Listed entries →
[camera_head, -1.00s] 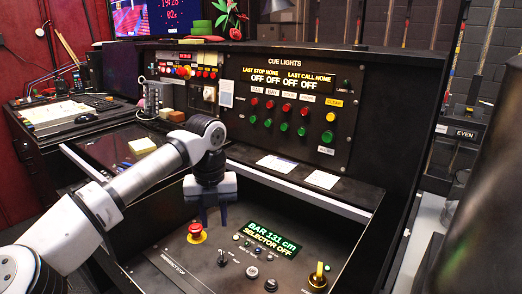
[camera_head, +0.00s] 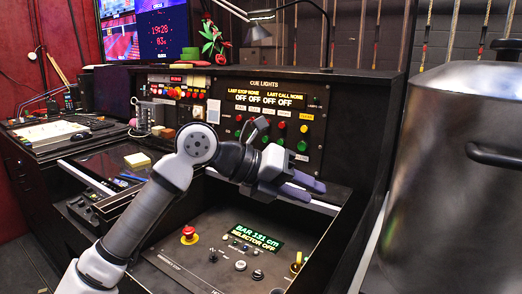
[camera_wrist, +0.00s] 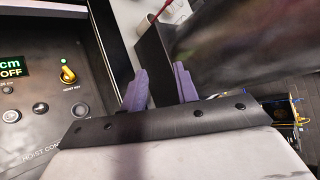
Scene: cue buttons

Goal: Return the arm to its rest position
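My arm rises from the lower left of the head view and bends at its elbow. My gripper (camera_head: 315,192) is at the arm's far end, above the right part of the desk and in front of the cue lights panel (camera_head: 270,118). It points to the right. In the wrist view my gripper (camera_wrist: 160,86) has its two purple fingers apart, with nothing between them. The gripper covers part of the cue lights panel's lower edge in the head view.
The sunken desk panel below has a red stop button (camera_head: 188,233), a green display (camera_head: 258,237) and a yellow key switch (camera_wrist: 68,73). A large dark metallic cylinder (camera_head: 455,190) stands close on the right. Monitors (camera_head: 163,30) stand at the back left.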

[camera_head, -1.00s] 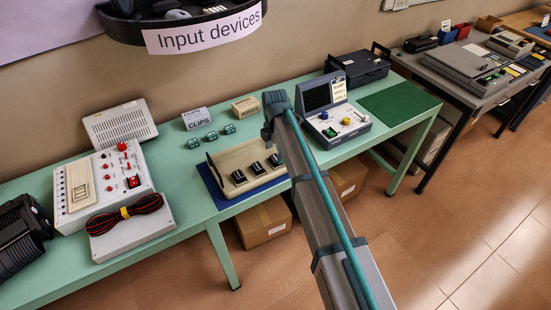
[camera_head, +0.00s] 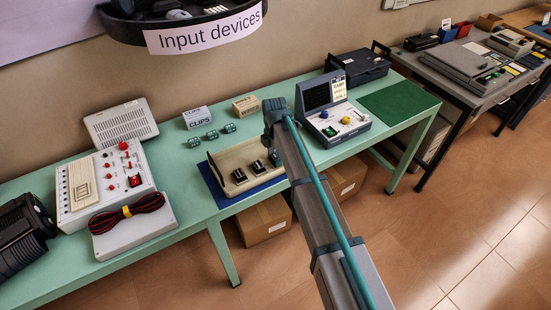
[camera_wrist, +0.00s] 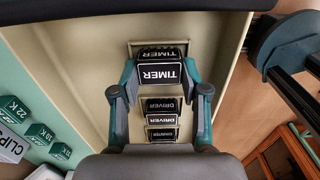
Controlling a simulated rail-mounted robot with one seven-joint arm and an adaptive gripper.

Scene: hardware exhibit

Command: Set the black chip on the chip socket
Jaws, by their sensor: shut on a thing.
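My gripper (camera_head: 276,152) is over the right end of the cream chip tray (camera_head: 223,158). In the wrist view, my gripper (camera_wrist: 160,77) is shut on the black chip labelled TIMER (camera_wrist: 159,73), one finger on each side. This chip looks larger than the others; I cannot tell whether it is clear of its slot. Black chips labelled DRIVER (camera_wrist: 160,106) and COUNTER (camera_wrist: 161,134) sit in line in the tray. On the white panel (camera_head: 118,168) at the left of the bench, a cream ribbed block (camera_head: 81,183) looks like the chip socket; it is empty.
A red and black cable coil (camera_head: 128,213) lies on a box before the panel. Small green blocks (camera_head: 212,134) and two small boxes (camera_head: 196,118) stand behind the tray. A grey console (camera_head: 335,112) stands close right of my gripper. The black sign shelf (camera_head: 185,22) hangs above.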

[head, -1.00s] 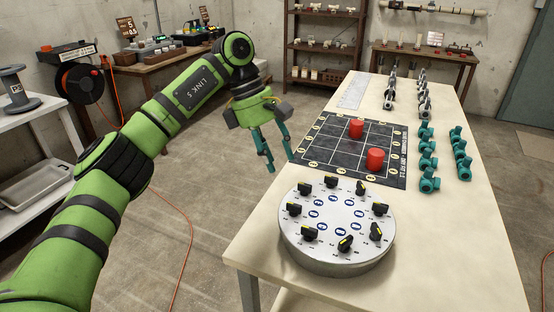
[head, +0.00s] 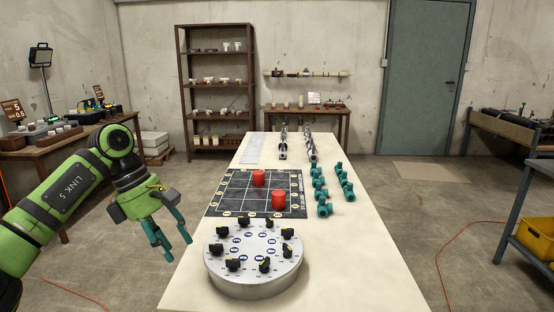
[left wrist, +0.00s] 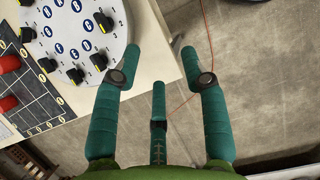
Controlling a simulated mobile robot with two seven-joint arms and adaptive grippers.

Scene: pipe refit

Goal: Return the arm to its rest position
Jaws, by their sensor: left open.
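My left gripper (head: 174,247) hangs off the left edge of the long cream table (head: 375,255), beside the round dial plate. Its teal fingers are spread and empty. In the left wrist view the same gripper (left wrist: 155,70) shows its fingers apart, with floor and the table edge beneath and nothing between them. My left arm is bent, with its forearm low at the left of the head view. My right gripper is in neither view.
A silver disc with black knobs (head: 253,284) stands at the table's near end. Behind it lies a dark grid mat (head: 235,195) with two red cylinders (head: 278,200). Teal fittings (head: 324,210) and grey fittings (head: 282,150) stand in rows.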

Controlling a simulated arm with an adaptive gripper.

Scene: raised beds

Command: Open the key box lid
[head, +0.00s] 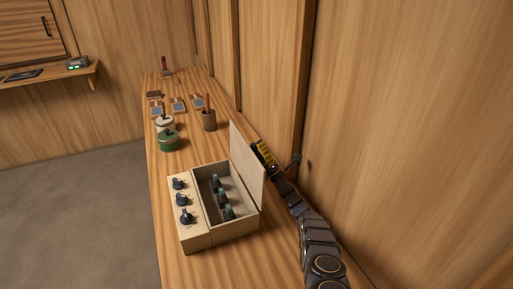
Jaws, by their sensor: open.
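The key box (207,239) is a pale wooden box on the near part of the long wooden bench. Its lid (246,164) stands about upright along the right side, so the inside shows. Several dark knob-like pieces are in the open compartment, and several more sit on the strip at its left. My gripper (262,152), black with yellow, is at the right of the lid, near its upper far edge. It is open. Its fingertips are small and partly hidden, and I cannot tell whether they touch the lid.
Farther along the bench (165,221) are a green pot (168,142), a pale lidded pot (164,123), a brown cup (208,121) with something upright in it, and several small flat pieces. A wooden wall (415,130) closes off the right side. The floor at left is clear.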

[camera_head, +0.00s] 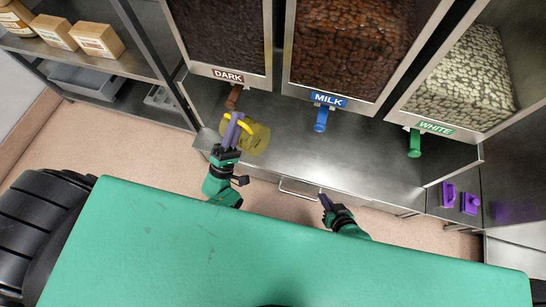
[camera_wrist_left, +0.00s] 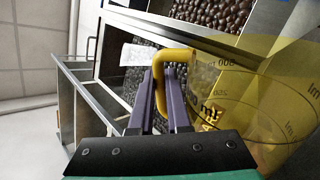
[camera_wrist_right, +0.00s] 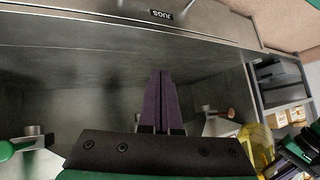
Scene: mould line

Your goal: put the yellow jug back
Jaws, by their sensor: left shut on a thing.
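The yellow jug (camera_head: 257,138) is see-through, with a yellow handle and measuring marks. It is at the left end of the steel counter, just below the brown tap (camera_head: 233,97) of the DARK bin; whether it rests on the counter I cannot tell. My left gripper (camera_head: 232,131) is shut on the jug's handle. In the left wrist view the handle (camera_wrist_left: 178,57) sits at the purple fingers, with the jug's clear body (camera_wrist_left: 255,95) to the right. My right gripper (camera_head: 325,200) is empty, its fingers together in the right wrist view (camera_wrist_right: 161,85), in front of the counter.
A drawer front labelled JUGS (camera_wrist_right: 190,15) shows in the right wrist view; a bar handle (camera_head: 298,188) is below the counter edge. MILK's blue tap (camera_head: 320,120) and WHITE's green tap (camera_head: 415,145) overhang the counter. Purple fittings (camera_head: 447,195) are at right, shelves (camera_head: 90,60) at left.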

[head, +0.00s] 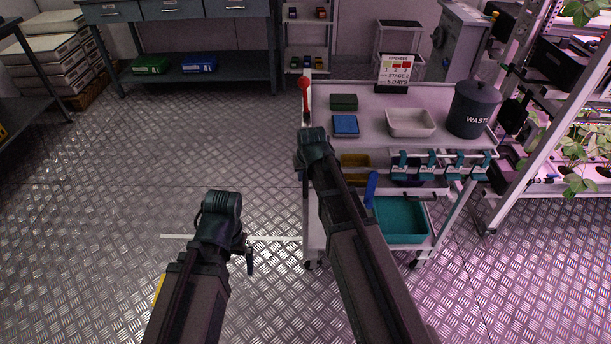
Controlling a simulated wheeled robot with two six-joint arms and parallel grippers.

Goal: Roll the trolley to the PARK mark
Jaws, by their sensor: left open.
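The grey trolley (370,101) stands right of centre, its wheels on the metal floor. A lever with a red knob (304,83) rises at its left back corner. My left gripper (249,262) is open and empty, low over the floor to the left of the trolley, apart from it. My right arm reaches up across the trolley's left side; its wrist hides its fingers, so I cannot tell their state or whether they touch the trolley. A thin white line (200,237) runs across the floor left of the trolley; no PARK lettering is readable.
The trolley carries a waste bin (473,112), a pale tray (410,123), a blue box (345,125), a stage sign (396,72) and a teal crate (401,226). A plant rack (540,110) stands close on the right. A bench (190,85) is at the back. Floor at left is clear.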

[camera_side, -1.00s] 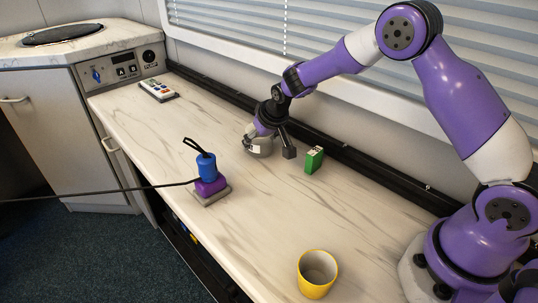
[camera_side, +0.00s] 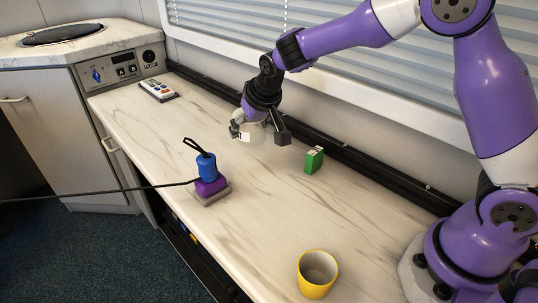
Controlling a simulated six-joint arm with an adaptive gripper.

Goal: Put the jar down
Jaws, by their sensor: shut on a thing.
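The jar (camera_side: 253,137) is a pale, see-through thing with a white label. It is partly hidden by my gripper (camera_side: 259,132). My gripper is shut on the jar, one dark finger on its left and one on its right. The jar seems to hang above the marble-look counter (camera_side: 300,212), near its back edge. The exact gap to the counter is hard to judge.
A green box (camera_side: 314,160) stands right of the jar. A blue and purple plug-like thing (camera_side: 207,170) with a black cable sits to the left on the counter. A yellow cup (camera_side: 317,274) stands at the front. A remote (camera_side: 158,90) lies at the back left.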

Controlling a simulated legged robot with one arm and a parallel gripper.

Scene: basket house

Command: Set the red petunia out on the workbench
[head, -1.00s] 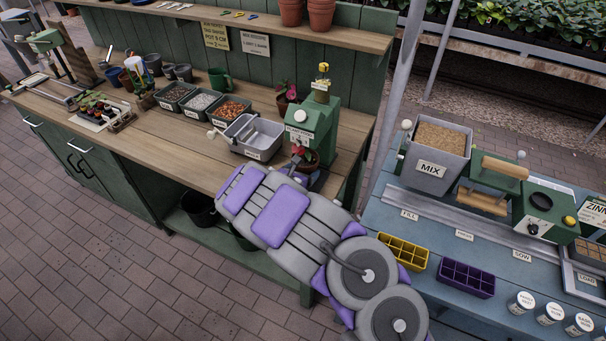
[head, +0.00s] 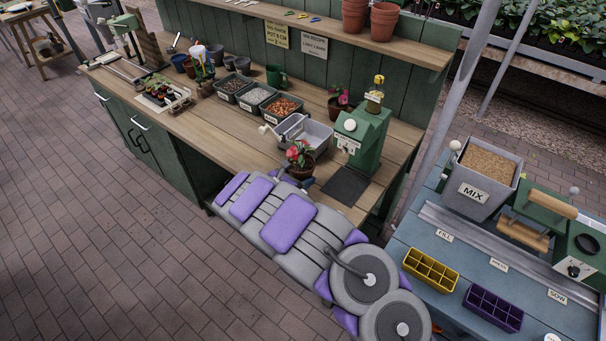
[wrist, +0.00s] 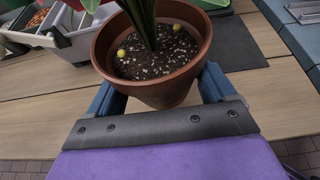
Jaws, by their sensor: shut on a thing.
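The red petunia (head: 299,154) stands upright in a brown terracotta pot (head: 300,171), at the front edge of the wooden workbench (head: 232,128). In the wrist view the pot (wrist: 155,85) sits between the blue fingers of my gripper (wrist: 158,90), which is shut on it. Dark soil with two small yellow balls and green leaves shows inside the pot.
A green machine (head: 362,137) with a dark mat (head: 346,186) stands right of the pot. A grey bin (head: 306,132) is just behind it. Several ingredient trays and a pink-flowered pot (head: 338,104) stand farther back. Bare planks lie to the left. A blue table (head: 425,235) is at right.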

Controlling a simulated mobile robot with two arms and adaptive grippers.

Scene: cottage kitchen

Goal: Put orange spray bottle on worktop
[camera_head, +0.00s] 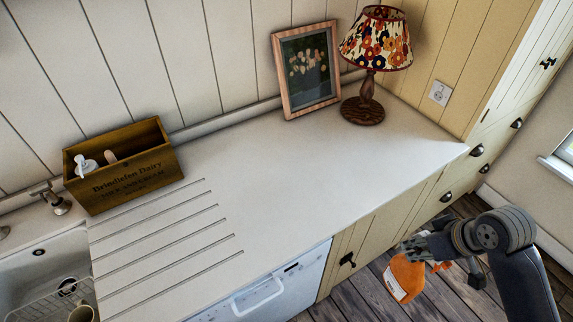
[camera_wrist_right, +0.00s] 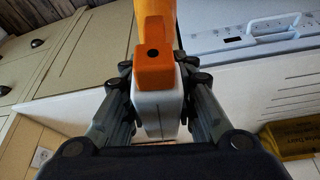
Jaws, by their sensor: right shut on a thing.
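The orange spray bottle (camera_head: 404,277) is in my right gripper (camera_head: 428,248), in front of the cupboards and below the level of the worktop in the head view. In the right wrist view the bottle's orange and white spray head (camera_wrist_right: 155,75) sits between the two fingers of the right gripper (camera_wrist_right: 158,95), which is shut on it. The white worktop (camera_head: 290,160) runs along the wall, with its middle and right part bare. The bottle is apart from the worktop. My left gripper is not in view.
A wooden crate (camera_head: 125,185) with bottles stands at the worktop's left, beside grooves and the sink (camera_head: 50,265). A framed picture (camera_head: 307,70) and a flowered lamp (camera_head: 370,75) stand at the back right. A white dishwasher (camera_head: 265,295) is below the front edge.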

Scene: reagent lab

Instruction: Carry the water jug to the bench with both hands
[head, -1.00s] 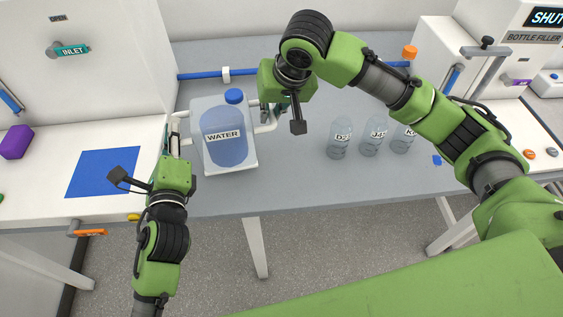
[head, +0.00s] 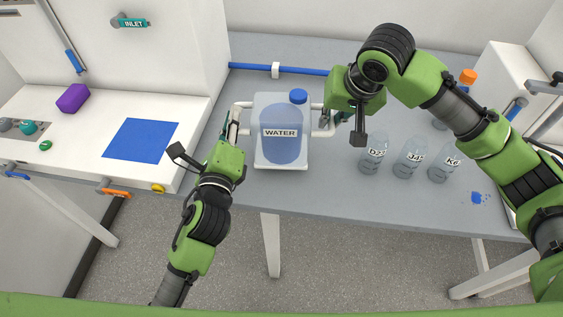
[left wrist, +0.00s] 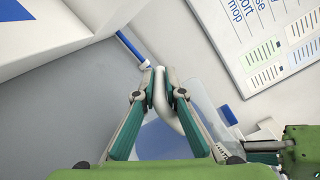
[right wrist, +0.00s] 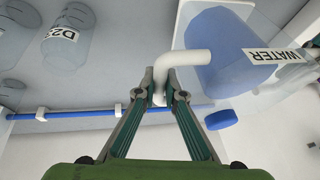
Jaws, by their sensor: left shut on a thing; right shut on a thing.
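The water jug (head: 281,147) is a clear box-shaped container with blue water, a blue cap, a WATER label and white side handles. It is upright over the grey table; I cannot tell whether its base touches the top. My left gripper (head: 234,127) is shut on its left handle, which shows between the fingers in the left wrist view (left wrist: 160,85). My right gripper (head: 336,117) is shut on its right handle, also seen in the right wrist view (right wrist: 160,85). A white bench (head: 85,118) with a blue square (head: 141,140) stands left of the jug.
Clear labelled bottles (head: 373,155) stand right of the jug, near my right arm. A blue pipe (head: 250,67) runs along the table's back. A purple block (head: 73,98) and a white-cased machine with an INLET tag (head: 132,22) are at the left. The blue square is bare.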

What needs to be done → Copy all lines of the listing above that contain the string "Command".

Task result →
Command: Set the black chip on the chip socket
Command: Open the key box lid
Command: Set the red petunia out on the workbench

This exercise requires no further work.